A few months ago, when I realized that MicroAutomation has been in existence for almost a quarter century, I found myself reminiscing about the early days and remembering all of the challenges we have faced since we opened our doors.

One of the biggest challenges, I recall, was convincing customers that a small company was just as viable as a big company. There was always this stigma that small companies were not as resilient as large companies. Did we have enough staff to handle the workload? Were we financially secure? Would we be around in a year to service our customers?

Now that I look back, I realize that we prospered all of those years because we are a small company.

Small affords us luxuries that our bigger competitors don’t have. We avoid bureaucracy and burdensome management layers that our bigger counterparts must deal with. We can make a major decision in just a few hours, where larger companies require many briefings and sign offs before they can change direction.

Our size also empowers us to interact more with our customers at all levels of the company. It is not unusual for me as the CEO to be involved in a customer install or handle a support call.
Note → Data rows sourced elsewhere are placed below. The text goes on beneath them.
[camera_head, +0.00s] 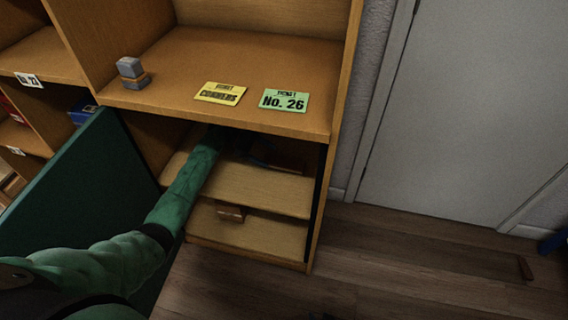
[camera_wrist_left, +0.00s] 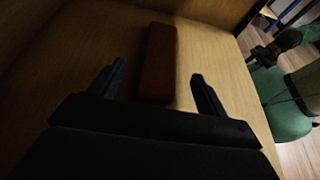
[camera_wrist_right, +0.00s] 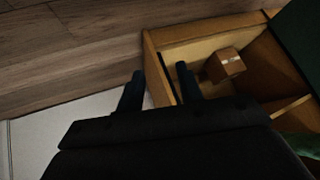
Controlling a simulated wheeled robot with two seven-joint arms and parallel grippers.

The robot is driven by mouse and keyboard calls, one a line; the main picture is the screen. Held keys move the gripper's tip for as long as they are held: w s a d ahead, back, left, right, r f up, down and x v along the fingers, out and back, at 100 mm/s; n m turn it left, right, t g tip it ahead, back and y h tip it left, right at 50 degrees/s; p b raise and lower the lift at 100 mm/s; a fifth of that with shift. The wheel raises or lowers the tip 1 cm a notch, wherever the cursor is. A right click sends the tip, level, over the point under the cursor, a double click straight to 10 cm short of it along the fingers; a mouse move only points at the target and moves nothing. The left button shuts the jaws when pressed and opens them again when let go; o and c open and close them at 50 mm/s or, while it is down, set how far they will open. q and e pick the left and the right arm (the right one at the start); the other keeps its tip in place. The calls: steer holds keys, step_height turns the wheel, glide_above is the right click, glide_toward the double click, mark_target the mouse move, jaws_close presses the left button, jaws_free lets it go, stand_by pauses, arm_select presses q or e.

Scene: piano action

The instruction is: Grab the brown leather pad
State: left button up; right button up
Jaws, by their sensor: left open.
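The brown leather pad (camera_wrist_left: 158,62) shows in the left wrist view as a long dark reddish-brown block lying flat on a wooden shelf. My left gripper (camera_wrist_left: 155,85) is open; its fingers are spread to either side of the pad's near end, and I cannot tell if they touch it. In the head view my left arm reaches into the lower cabinet compartment; its gripper is mostly hidden in shadow, and a brown piece (camera_head: 288,170), probably the pad, shows there. My right gripper (camera_wrist_right: 160,82) is open and empty in the right wrist view, and I cannot find it in the head view.
A small brown box (camera_wrist_right: 228,64) sits in the lowest compartment. A grey stone-like block (camera_head: 131,72), a yellow ticket (camera_head: 220,93) and a green ticket (camera_head: 285,100) lie on the upper shelf (camera_head: 200,58). A green door panel (camera_head: 85,190) stands open at left. The floor at right is mostly clear.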

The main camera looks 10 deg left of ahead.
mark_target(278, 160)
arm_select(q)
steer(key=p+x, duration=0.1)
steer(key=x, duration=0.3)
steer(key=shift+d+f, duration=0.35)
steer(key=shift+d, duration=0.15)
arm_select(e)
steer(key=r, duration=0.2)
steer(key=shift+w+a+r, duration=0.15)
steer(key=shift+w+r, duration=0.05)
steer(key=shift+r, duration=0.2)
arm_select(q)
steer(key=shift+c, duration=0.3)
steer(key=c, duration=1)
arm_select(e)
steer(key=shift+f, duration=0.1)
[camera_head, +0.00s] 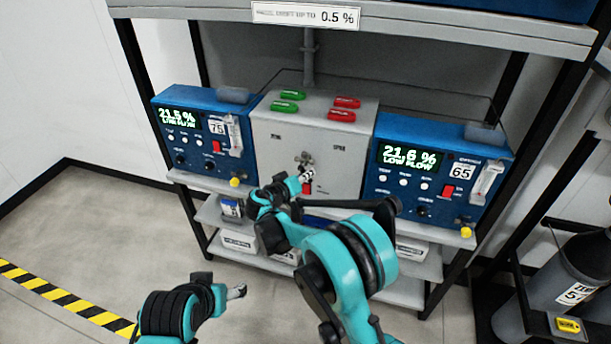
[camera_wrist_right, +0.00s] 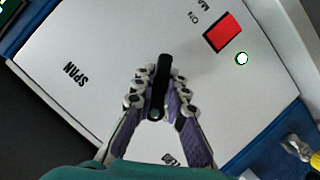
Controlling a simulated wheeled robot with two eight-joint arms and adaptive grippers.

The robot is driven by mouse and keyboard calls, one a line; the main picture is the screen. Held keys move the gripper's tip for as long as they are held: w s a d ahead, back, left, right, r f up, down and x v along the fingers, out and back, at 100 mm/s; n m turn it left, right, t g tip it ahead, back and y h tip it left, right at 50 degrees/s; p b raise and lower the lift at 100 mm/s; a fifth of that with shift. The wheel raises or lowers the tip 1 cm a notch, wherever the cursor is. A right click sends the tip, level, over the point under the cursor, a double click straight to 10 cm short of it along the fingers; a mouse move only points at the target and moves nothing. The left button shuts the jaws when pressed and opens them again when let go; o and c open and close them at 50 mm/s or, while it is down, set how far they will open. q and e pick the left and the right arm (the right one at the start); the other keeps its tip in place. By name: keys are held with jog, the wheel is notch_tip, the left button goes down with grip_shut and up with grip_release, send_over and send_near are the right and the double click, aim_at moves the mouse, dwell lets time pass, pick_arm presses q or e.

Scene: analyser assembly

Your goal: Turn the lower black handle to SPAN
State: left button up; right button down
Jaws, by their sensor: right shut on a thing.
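The black handle (camera_wrist_right: 161,82) is on the front of a pale grey panel (camera_wrist_right: 100,45). In the right wrist view it stands between my right fingertips (camera_wrist_right: 158,95), which are shut on it. Its free end points up in that view. The SPAN label (camera_wrist_right: 76,74) lies to its left; another label at the bottom (camera_wrist_right: 174,159) is partly hidden by the fingers. In the head view my right gripper (camera_head: 306,175) is at the panel's lower front and hides much of the handle. My left gripper (camera_head: 238,291) is low in front, away from the panel; its jaws are unclear.
A red switch (camera_wrist_right: 222,33) is close to the handle on the panel. Blue analysers (camera_head: 200,135) (camera_head: 440,165) flank the grey box (camera_head: 310,130), which has green and red tags on top. A gas cylinder (camera_head: 560,290) stands at the right. Floor is open at the left.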

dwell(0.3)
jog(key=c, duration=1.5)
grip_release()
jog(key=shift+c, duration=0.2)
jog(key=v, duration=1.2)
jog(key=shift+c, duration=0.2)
Plus, such interactions give my leadership team better insight into our customers’ needs and concerns.

Also, just because we are small doesn’t mean we don’t have the staff to do the job. Being a specialist in contact center and 9-1-1 technologies, I often find that our team is much larger than the team with the similar charter at a larger company. Large companies may have many employees, but most of them have nothing to do with the technology or solution that they are implementing for you.

Then there is our ability to be nimble and adaptive. Our sales, product development and service teams practically all sit in the same hallway and communicate frequently. Our responsiveness and ability to adapt is huge advantage in the marketplace.

This fact became very apparent one day when I was discussing a certification process with one of our large partners. The U.S. Department of Defense requires solutions that are deployed in their facilities be certified in a Joint Interoperability Test Command (JITC) lab in Arizona. Our company has been through the JITC certification process three separate times and has completed the process each time in less than four weeks.

Our partner was telling me that it takes them six to nine months to get the same certification. Why? Because when they find an issue with their product, they have to go back to engineering and the product house to get it changed. That process takes forever in a big company and can be done in a few hours at a small company.

Finally, small companies are just more motivated to succeed than large companies. Each and every one of my team members understands the importance of our customers and the need to do whatever it takes to get the job done. We cannot afford to fail, while, in larger organizations, your project is just one of many. The motivation and dedication of the staff at large company to do the right thing is just not there.

So, as I reflect on 25 years of success in my industry, I find myself feeling more than a little proud that we have survived for such a long time, while some of our larger competitors have moved on. Now, when faced with that same challenge from a potential customer about whether we are large enough to handle a project, I simply remind them that we have been doing what we do longer than most of our competitors – and we are still around to service our customers.

We survived the tech (dot com) bubble and eventual collapse and have continued to prosper. We are still doing what we do – adapting, growing, innovating and responding, just as we have always done.

We are certainly not “Too big to fail.” We are just small enough to succeed.